▶ **Exercise**: Extract each line of the data below exactly as written.

▶ **Available data**:
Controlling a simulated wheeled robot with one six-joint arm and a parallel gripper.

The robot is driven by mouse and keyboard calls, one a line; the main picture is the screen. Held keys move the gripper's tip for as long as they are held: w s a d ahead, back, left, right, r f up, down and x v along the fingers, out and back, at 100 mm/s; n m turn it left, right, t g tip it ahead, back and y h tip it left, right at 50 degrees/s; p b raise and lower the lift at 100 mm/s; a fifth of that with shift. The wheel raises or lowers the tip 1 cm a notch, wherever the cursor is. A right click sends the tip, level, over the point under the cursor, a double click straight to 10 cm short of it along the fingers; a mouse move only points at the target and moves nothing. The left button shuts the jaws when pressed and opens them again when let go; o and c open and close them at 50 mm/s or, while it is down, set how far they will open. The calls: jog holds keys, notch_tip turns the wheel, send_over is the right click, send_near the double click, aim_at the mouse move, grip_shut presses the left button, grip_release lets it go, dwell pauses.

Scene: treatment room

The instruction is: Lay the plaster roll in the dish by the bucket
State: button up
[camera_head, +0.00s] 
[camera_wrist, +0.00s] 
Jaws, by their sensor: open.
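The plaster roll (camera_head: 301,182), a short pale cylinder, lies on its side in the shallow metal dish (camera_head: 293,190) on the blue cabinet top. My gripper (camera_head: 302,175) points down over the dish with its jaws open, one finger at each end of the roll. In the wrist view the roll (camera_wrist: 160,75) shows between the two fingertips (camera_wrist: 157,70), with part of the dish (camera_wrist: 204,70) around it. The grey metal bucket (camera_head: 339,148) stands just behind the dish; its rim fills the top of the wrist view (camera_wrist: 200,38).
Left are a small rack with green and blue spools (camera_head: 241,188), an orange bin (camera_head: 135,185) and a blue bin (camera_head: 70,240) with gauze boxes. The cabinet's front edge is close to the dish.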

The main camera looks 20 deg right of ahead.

▶ **The result**:
Controlling a simulated wheeled robot with one six-joint arm and a parallel gripper.

The robot is driven by mouse and keyboard calls, one a line; the main picture is the screen. Held keys move the gripper's tip for as long as they are held: w s a d ahead, back, left, right, r f up, down and x v along the fingers, out and back, at 100 mm/s; n m turn it left, right, t g tip it ahead, back and y h tip it left, right at 50 degrees/s; p b raise and lower the lift at 100 mm/s; a fifth of that with shift. The wheel raises or lowers the tip 1 cm a notch, wherever the cursor is. A right click sends the tip, level, over the point under the cursor, a double click straight to 10 cm short of it along the fingers; a mouse move only points at the target and moves nothing. The left button shuts the jaws when pressed and opens them again when let go; o and c open and close them at 50 mm/s or, while it is down, set how far they will open. The calls: jog holds keys, notch_tip turns the wheel, send_over is the right click, send_near the double click, aim_at the mouse move, grip_shut presses the left button, grip_release lets it go, dwell pauses.

Scene: treatment room

The instruction is: Lay the plaster roll in the dish by the bucket
State: button up
[camera_head, +0.00s] 
[camera_wrist, +0.00s] 
Jaws, by their sensor: open.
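The plaster roll (camera_head: 301,182), a short pale cylinder, lies on its side in the shallow metal dish (camera_head: 293,190) on the blue cabinet top. My gripper (camera_head: 302,175) points down over the dish with its jaws open, one finger at each end of the roll. In the wrist view the roll (camera_wrist: 160,75) shows between the two fingertips (camera_wrist: 157,70), with part of the dish (camera_wrist: 204,70) around it. The grey metal bucket (camera_head: 339,148) stands just behind the dish; its rim fills the top of the wrist view (camera_wrist: 200,38).
Left are a small rack with green and blue spools (camera_head: 241,188), an orange bin (camera_head: 135,185) and a blue bin (camera_head: 70,240) with gauze boxes. The cabinet's front edge is close to the dish.

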The main camera looks 20 deg right of ahead.

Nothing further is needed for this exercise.